Il fatto che per Tolkien in qualche modo le storie narrate pre-esistono in qualche altrove, potrebbe far pensare a un “neo-platonismo” tolkieniano. Tuttavia, quest’analisi apparentemente scontata, è tuttavia parziale, specie se si tiene conto di quanto egli dice sulla verità delle fiabe:

 

«Il mito e la fiaba devono, come tutte le forme artistiche, riflettere e contenere fusi insieme elementi di verità morale e religiosa (o di errore), ma non esplicitamente, non nella forma conosciuta nel mondo ‘reale’ primario. […] Dopo tutto io credo che i miti e le leggende siano in gran parte fatti di ‘verità’, e in realtà presentino aspetti della verità che possono essere recepiti solamente sotto questa forma; e certe verità furono scoperte molto tempo fa e ritornano sempre» (Lettere  n.131)

 

Proprio il valore positivo e “aletico” di cui i racconti sono portatori allontano Tolkien dalla critica posizione platonica (che vede nell’arte in genere l’imitazione di un’imitazione delle Idee) per avvicinarlo notevolmente alla prospettiva aristotelico-tomista che, grazie al concetto di verosimiglianza, garantisce alla “letteratura” un ruolo fondamentale all’interno della stessa ricerca della verità [Aristotele, Poetica, 1451b 1-10; Tommaso d’Aquino, In I Metaph. lez. iii n. 4]:

 

Alla luce di tutto questo, la letteratura, la poesia e le stesse fiabe, risultano essere una cosa estremamente seria e “filosofica”. Le fiabe, che Tolkien  scopre a partire dalle lingue (come magistralmente ci fa capire Shippey), fanno infatti entrare il lettore in un mondo immaginario (o secondario, come lo chiama Tolkien per distinguerlo dal mondo “reale” o primario) che è tuttavia partecipe della verità del mondo primario, essendo verosimile e credibile.

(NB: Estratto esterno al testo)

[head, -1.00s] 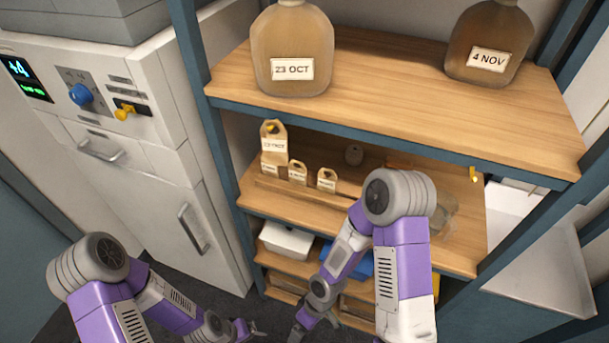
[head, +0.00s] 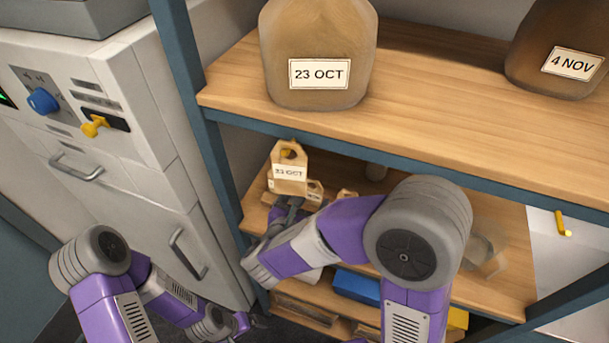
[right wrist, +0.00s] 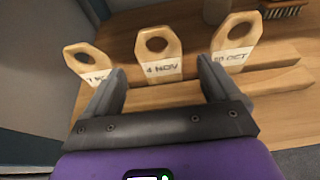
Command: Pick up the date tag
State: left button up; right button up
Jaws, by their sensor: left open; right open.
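On the middle shelf a wooden tag with a hole (head: 289,172) stands tallest; its small label seems to read 23 OCT. Lower wooden tags (head: 315,189) stand beside it, partly hidden by my right arm. In the right wrist view, three tags stand in a wooden rack: a left one ending in a cut-off label (right wrist: 88,62), a middle one reading 4 NOV (right wrist: 158,66), and a right one whose label ends in OCT (right wrist: 237,45). My right gripper (right wrist: 160,86) is open and empty, its fingers in front of the middle tag. My left gripper (head: 240,324) is open, low beside the cabinet.
Large brown jars labelled 23 OCT (head: 318,40) and 4 NOV (head: 560,50) stand on the upper shelf (head: 430,115), whose front edge overhangs the tags. A grey-white cabinet (head: 130,130) with handles stands left. A blue shelf post (head: 195,110) rises close left of the tags.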

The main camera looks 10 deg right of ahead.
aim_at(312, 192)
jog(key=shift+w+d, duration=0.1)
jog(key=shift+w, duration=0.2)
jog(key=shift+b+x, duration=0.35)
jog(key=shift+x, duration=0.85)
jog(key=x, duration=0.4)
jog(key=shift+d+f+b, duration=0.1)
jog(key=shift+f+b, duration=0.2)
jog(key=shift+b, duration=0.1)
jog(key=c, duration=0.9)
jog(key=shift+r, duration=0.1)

Da questa prospettiva, filosofia e letteratura arrivano davvero a toccarsi: il loro oggetto di “indagine” è infatti il medesimo, ovvero il “nostro” mondo, con i suoi misteri da comprendere e le sue profondità da scandagliare. La diversità delle due discipline verte invece sul metodo: la filosofia ricerca le cause e i principi ultimi degli enti, mentre la letteratura “sub-crea” storie verosimili che per la loro universalità mostrano al lettore tanti aspetti e sfumature del mondo primario nel quale quotidianamente viviamo e abitiamo.

   In quest’ottica la pubblicazione del testo di Shippey diventa anche una testimonianza “concreta” della vicinanza che esiste tra il letterario e il filosofico, che troppo spesso vengono erroneamente pensati come estranei e separati, con grave danno e reciproco impoverimento di entrambi gli ambiti.